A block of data
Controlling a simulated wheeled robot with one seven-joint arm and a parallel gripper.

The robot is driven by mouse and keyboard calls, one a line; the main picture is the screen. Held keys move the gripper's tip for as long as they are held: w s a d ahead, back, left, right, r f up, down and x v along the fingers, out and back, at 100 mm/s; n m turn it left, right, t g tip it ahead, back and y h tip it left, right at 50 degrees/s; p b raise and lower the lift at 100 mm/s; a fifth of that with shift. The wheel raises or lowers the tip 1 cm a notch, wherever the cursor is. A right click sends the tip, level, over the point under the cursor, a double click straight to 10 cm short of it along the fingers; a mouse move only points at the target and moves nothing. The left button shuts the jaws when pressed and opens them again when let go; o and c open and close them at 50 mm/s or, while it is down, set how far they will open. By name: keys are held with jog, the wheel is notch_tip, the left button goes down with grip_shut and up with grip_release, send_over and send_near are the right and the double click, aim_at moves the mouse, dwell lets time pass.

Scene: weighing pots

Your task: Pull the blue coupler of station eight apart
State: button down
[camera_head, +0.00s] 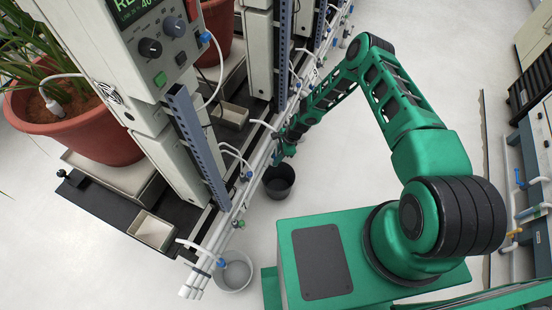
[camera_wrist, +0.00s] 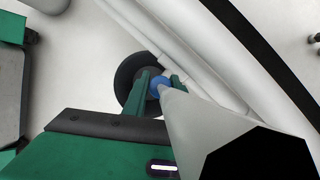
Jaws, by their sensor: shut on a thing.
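My gripper (camera_head: 284,152) is at the white pipes in the head view, just above a black bucket. In the wrist view my gripper (camera_wrist: 159,88) has its two green fingers on either side of a blue coupler (camera_wrist: 159,84), shut on it. A pale grey tapered piece, cut off by a black patch, runs from the coupler toward the camera and hides part of it. Whether the coupler's halves are joined or apart cannot be told. In the head view the held coupler is hidden by my gripper.
White pipes (camera_head: 206,258) run along the weighing stations, with other blue couplers (camera_head: 221,262) on them. The black bucket (camera_head: 279,184) stands under my gripper; a grey bucket (camera_head: 235,276) stands nearer. Potted plants (camera_head: 75,125) are at left.

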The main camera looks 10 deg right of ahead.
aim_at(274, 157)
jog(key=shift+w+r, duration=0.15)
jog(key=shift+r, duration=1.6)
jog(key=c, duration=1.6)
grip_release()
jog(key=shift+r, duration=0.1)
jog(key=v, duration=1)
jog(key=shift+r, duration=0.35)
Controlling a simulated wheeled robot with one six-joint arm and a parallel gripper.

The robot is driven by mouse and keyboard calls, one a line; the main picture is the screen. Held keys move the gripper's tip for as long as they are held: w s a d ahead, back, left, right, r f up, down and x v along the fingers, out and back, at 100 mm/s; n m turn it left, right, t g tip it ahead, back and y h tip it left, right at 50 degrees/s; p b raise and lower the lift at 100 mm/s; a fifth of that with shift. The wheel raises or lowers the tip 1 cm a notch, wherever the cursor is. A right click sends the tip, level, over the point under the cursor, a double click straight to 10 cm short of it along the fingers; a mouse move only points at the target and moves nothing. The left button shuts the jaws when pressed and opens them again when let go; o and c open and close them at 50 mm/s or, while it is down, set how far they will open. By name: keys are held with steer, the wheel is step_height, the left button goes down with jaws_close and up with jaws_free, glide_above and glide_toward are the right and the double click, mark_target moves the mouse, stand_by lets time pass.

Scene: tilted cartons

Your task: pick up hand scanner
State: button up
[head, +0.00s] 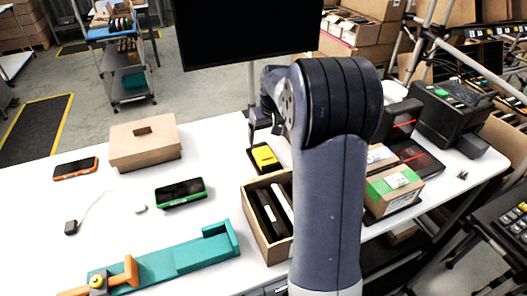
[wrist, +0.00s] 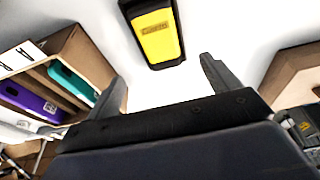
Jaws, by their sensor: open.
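A black and yellow handheld device, which looks like the hand scanner (head: 264,158), lies on the white table in the head view, left of my arm and behind a wooden box. In the wrist view the scanner (wrist: 156,36) lies at top centre with its yellow face up, beyond the fingertips. My gripper (wrist: 162,74) is open, with clear white table between its fingers, and is apart from the scanner. In the head view my gripper (head: 265,126) shows partly past my arm, above and just behind the scanner.
A wooden box (head: 251,217) with upright items stands close in front of the scanner. A green-edged device (head: 181,192), an orange-edged device (head: 76,168), a lidded tan box (head: 145,153) and a teal tray (head: 180,262) lie to the left. Cartons (head: 394,188) stand at right.

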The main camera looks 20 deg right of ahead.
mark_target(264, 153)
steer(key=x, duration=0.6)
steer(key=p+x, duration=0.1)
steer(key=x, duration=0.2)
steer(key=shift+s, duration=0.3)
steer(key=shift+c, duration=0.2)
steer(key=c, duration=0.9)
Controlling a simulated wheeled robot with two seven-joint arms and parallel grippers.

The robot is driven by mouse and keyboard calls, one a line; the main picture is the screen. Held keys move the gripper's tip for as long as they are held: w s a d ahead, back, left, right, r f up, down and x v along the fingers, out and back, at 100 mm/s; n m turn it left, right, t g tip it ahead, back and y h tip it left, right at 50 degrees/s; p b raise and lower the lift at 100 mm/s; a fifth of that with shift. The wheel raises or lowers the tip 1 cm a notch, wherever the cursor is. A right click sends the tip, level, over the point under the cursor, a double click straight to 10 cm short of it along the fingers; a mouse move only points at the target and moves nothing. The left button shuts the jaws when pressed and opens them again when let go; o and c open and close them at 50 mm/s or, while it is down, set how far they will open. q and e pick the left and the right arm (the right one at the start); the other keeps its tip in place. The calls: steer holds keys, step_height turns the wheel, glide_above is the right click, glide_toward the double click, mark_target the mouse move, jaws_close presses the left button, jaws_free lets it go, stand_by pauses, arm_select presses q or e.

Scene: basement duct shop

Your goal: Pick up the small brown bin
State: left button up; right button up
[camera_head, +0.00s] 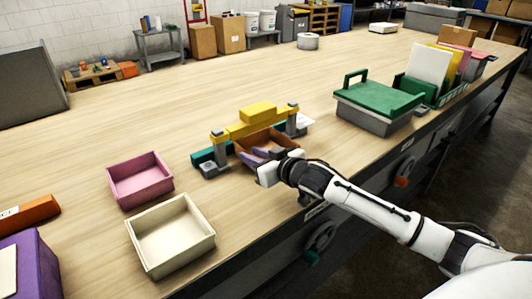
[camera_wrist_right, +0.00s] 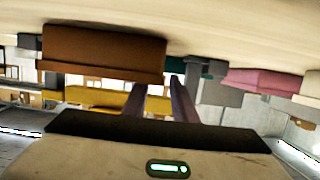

Written instruction: Show each line of the data that contains the string "Your".

Task solution:
Your task: Pull the blue coupler of station eight apart
Your task: pick up hand scanner
Your goal: Pick up the small brown bin

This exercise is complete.